If we only used the cal ride with the fewest counts, each split may be 15,000 clicks, instead of 15,015 if we used the average of 4 cal rides. This removes all of the SCPF. If we wobbled more on the race course than the cal course, but used a "perfect" cal course ride to calculate our split/overall length counts, we could easily come up short on our race course ride.

I think the way we do it is a very safe way to get courses that are at least as long as the stated distance. I would venture a guess that extremely few courses, if any, are actually .01% longer than advertised distance, if anyone was able to measure absolutely accurately with steel tape.

Just my thoughts.
Four precalibration calibration rides were required by Ted Corbitt in the days before we had an RRTC. Only two postcalibration rides were called for, and the precalibration was the one that was used. As our methodology grew, the four rides were not seriously questioned, but when larger constant was adopted it was seen that four rides should be taken on both precal and postcal.

Ted Corbitt’s work was a continuation of the British work done by John Jewell, who investigated many different methods of measurement. His 1961 monograph on the subject “Notes on the Measurement of Roads for Athletic Events” may be seen by going to www.rrtc.net and clicking on http://www.runscore.com/coursemeasurement/ Early Corbitt work may also be seen at this site.

Jewell’s comprehensive work did not specify any particular number of rides.

As Bob Baumel's idea of larger constant grew, it was seen that it made no sense to have only two postcal rides, especially if the postcal turned out to be the larger. So, 4 precal and 4 postcal became the standard.

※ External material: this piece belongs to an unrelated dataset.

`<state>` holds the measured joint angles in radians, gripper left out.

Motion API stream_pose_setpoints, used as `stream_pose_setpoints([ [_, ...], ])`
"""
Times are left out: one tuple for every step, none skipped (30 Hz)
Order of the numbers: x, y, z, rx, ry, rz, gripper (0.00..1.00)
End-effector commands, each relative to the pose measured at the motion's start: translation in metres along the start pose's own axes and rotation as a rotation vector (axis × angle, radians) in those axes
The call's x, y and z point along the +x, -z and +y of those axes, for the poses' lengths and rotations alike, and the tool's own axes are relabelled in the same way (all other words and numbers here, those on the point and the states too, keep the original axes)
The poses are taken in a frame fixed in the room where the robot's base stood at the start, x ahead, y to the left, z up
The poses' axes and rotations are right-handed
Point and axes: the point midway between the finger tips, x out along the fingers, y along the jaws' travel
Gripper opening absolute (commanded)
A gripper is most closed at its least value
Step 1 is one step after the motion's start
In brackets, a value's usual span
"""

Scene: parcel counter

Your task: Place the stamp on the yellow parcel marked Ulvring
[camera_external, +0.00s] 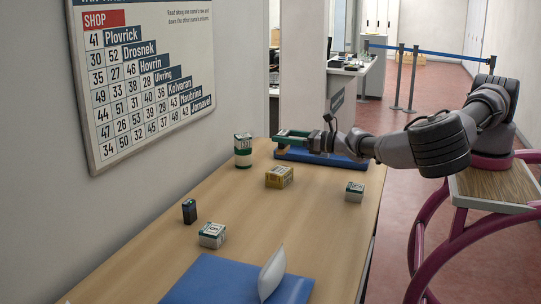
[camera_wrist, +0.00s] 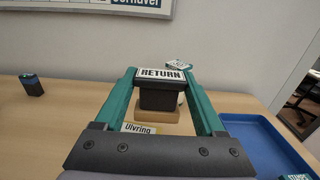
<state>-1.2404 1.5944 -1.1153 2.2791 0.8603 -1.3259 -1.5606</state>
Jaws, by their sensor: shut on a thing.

In 1982, in Measurement News #2, Bob Letson began looking at the idea of shorter calibration courses. As RRTC Chairman I supported the idea. The next several issues of MN followed the investigation of the feasibility of change, and within a year it became the new standard. Previous to that time the minimum length for a calibration course was 1/2 mile or 1 km. As this takes considerable time to lay out, as well as to find a straight road of the proper length, few new calibration courses existed. Adoption of the present 1000 feet or 300 meters had a positive effect on the creation of new calibration courses. It also greatly reduced the calibration riding required.

As for safety against short courses, it was never considered that the largest single calibration ride should be the one used. It was felt that the higher 4-ride average, coupled with the short course prevention factor, provided adequate protection against short course creation.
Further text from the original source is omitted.